Regenerative receivers from various manufacturers

0V2 Type V receiver from Teva

After successfully building my 0V1 receiver with an ECC81 tube, I searched for a suitable template for an even better device. Technik-Versand company from Bremen, had published a number of amateur radio kits under the label Teva, including the Audion receiver presented here. It seemed very suitable for reproduction. In addition, the device was expressly praised by an older OM: He had once possessed such a device. So I set out to build a device in accordance with this circuit template, but without using the kit. I soon found the parts I needed by disassembling old broadcast receivers.

The two-stage audio section with the right-hand ECC81 offered sufficient gain reserves, also for the loudspeaker reception of weaker stations. The left ECC81 was used in a cascode audion formation. The regeneration feedback or respectively the oscillation generation came about in the manner of an ECO oscillator. The feedback adjustment with DC via a bias shift of the system operated in grounded grid circuit resulted in only minor frequency alterations. This receiver proved to be superior to a regenerative circuit using a pentode with adjustable screen grid voltage in my experiments. The regeneration onset was pleasantly soft and the sensitivity was very good. Due to the three antenna connections, the coupling could always be well adapted to the reception situation and to the existing antenna. The upper antenna socket was better for longer antennas, the lowers for shorter ones. The smaller detector level with slacker coupling resulted in less distortion by synchronization in the SSB reception and could be compensated well by higher audio gain, reachable with the two AF stages.

To simplify the replica, here are the winding data for the plug-in coils for receiving the classic SW amateur bands (coil diameter each about 30mm).

• 80m band: abt. 29 turns enamelled copper wire 0,3mm, tapping at 5 turns, parallel C = 33pF
• 40m band: abt. 11 turns enamelled copper wire 0,7mm, tapping at 3 turns, parallel C = 82pF
• 20m band: abt. 5 turns enamelled copper wire 0,7mm, tapping at 2 turns, parallel C = 27pF
• 15m band: abt. 3,5 turns enamelled copper wire 0,7mm, tapping at 1 turn, parallel C = 68pF
• 10m band: abt. 2,5 turns enamelled copper wire 0,7mm, tapping at 1 turn, parallel C = 82pF

'Trabant KM' from Radio RIM

As already mentioned with the one tube receivers, Heinz Richter introduced the circuit of the Trabant KM in one of his books. It was a transistorized SW plug-in coil receiver, which was sold by Radio RIM with printed circuit board and housing from the late 1960s as a kit. I copied that circuit, but in the form of a self-construction on a wood board. This was my first self-made regenerative receiver with transistors that worked decently. With a blocking circuit in the antenna line, which was tuned to the very strong medium-wave local broadcast transmitter, usable reception could be achieved from about 2 MHz. So I could at least listen to it in the lower shortwave area working maritime radio stations (such as Norddeich Radio), which at that time still in AM sent. Medium-wave reception, however, despite blocking circuit due to my short distance to the local medium-wave broadcast station did not succeed, as it penetrated everywhere under 2 MHz. Anyhow could be received on all SW radio bands at that time almost countless radio stations. The regeneration was setting on smoothly and changed the tuning only a little so that the circuit could easily be adjusted for high sensitivity.
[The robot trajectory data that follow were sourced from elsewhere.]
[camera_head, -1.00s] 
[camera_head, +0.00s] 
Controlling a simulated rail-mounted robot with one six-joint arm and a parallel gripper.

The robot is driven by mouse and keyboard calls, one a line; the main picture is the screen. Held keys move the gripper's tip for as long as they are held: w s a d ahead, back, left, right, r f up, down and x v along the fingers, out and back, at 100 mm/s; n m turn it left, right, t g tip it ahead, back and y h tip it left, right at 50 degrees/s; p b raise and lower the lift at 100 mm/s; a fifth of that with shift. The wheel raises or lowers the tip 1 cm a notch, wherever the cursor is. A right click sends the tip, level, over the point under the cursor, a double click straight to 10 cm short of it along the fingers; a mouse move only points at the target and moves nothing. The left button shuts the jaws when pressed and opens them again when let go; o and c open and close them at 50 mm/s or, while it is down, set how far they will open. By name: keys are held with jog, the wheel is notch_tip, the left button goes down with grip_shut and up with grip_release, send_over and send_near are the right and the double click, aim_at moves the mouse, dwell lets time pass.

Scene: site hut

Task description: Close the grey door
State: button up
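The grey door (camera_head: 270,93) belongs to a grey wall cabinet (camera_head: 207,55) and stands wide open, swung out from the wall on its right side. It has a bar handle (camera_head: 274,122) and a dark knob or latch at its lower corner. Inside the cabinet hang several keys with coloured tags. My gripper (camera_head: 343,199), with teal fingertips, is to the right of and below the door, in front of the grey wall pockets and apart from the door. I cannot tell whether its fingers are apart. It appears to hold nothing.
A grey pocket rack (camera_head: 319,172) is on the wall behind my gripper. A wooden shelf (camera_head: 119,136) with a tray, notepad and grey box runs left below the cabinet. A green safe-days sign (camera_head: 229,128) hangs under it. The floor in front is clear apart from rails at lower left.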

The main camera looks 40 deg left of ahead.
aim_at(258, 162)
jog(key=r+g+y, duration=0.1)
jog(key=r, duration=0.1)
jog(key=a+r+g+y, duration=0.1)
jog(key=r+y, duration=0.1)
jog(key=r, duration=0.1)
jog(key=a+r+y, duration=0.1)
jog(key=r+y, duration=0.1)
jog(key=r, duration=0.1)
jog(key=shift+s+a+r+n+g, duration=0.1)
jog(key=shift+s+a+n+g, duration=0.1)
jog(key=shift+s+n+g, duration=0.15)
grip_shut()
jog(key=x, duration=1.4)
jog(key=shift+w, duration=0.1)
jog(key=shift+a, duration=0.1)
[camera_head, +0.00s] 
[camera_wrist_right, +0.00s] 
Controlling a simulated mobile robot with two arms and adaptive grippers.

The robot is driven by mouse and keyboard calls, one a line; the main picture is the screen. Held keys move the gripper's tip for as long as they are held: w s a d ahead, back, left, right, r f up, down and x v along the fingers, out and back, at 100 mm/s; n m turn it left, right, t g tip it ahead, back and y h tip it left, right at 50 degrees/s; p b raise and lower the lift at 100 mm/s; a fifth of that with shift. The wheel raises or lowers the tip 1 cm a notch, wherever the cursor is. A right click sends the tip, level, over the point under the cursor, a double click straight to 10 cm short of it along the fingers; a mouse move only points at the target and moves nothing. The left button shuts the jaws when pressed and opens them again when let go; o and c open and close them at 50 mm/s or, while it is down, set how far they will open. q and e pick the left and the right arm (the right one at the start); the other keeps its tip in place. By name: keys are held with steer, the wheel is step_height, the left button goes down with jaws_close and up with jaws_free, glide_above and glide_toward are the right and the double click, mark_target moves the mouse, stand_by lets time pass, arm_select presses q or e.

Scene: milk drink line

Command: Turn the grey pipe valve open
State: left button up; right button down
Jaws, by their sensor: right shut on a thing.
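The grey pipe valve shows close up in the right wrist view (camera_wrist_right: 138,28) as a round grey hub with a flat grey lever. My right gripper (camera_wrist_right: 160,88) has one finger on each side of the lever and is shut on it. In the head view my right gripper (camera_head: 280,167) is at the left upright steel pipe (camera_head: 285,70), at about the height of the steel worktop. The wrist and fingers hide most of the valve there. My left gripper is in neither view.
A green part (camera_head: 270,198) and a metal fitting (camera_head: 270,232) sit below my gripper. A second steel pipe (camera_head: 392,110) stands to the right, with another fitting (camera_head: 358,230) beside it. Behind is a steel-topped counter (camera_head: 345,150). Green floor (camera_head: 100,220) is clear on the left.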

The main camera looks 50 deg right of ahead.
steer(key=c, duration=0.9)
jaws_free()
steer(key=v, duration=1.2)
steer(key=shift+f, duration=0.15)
The then good experience with this circuit recently led me to build such a device again. I wanted to be largely based on the original model in order to judge that device from today's perspective. Consciously, I therefore abstained from a ball drive or parallel fine tuning rotary capacitor, as with the original. After I had everything assembled and wired together, the device shown below worked immediately, playing the program of "Radio China International" at a good volume.

A little bit over the beginning of the oscillation turned, the receiver can be used in principle for the reception of telegraphy stations and even for SSB reception. Without fine drive or band spread, however, a clean setting hardly succeeds even with a lot of tact. The damping of the resonant circuit is greater, as in circuits with tubes or field effect transistors and the achievable selectivity is therefore not quite as good. At least, several radio stations in one and the same SW broadcasting radio band can usually be well separated. The selectivity is so good that exact tuning requires a lot of tact even at AM stations. Sometimes individual radio stations become so strong due to the propagation conditions that they can not be separated from neighboring stations. The problem with the breaking in of the local medium-wave broadcast transmitter, on the other hand, is eliminated today, because they have stopped their operation a while ago.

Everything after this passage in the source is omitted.